# RAW DATA
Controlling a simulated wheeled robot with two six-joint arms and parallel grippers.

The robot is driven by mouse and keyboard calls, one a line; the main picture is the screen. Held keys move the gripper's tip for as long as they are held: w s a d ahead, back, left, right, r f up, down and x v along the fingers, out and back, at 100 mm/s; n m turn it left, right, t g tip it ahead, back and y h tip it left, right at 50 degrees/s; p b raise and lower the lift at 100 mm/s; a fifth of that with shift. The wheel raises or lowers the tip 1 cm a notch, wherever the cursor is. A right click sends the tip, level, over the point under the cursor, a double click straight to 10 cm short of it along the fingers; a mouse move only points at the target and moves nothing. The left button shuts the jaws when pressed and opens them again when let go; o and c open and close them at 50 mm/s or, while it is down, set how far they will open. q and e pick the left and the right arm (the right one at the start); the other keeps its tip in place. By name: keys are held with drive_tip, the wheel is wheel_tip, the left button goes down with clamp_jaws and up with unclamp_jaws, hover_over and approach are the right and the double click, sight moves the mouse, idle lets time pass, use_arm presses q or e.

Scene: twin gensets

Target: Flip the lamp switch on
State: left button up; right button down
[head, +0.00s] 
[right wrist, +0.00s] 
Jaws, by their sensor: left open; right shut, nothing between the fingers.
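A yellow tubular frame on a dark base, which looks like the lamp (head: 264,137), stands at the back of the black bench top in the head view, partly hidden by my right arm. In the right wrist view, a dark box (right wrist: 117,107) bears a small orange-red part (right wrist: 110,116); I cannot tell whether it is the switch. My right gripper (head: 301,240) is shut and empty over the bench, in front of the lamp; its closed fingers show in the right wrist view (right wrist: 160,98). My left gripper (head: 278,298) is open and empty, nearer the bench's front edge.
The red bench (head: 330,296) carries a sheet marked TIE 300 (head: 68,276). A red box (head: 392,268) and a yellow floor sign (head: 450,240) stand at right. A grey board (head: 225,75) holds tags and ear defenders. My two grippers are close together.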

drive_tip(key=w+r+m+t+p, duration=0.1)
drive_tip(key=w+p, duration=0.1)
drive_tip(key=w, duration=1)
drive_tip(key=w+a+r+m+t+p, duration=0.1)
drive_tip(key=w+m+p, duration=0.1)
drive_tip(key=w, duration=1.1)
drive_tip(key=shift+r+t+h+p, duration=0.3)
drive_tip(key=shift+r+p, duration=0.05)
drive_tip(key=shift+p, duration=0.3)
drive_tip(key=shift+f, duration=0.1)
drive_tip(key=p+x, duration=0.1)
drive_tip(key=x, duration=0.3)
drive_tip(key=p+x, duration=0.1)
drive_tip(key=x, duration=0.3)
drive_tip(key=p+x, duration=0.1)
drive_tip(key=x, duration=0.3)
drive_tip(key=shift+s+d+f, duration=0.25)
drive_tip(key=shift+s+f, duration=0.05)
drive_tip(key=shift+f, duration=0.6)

# EXERCISE GOAL
Every line above should be written out again exactly as it stands.

# PROBLEM SOLUTION
Controlling a simulated wheeled robot with two six-joint arms and parallel grippers.

The robot is driven by mouse and keyboard calls, one a line; the main picture is the screen. Held keys move the gripper's tip for as long as they are held: w s a d ahead, back, left, right, r f up, down and x v along the fingers, out and back, at 100 mm/s; n m turn it left, right, t g tip it ahead, back and y h tip it left, right at 50 degrees/s; p b raise and lower the lift at 100 mm/s; a fifth of that with shift. The wheel raises or lowers the tip 1 cm a notch, wherever the cursor is. A right click sends the tip, level, over the point under the cursor, a double click straight to 10 cm short of it along the fingers; a mouse move only points at the target and moves nothing. The left button shuts the jaws when pressed and opens them again when let go; o and c open and close them at 50 mm/s or, while it is down, set how far they will open. q and e pick the left and the right arm (the right one at the start); the other keeps its tip in place. By name: keys are held with drive_tip, the wheel is wheel_tip, the left button goes down with clamp_jaws and up with unclamp_jaws, hover_over and approach are the right and the double click, sight moves the mouse, idle lets time pass, use_arm presses q or e.

Scene: twin gensets

Target: Flip the lamp switch on
State: left button up; right button down
[head, +0.00s] 
[right wrist, +0.00s] 
Jaws, by their sensor: left open; right shut, nothing between the fingers.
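A yellow tubular frame on a dark base, which looks like the lamp (head: 264,137), stands at the back of the black bench top in the head view, partly hidden by my right arm. In the right wrist view, a dark box (right wrist: 117,107) bears a small orange-red part (right wrist: 110,116); I cannot tell whether it is the switch. My right gripper (head: 301,240) is shut and empty over the bench, in front of the lamp; its closed fingers show in the right wrist view (right wrist: 160,98). My left gripper (head: 278,298) is open and empty, nearer the bench's front edge.
The red bench (head: 330,296) carries a sheet marked TIE 300 (head: 68,276). A red box (head: 392,268) and a yellow floor sign (head: 450,240) stand at right. A grey board (head: 225,75) holds tags and ear defenders. My two grippers are close together.

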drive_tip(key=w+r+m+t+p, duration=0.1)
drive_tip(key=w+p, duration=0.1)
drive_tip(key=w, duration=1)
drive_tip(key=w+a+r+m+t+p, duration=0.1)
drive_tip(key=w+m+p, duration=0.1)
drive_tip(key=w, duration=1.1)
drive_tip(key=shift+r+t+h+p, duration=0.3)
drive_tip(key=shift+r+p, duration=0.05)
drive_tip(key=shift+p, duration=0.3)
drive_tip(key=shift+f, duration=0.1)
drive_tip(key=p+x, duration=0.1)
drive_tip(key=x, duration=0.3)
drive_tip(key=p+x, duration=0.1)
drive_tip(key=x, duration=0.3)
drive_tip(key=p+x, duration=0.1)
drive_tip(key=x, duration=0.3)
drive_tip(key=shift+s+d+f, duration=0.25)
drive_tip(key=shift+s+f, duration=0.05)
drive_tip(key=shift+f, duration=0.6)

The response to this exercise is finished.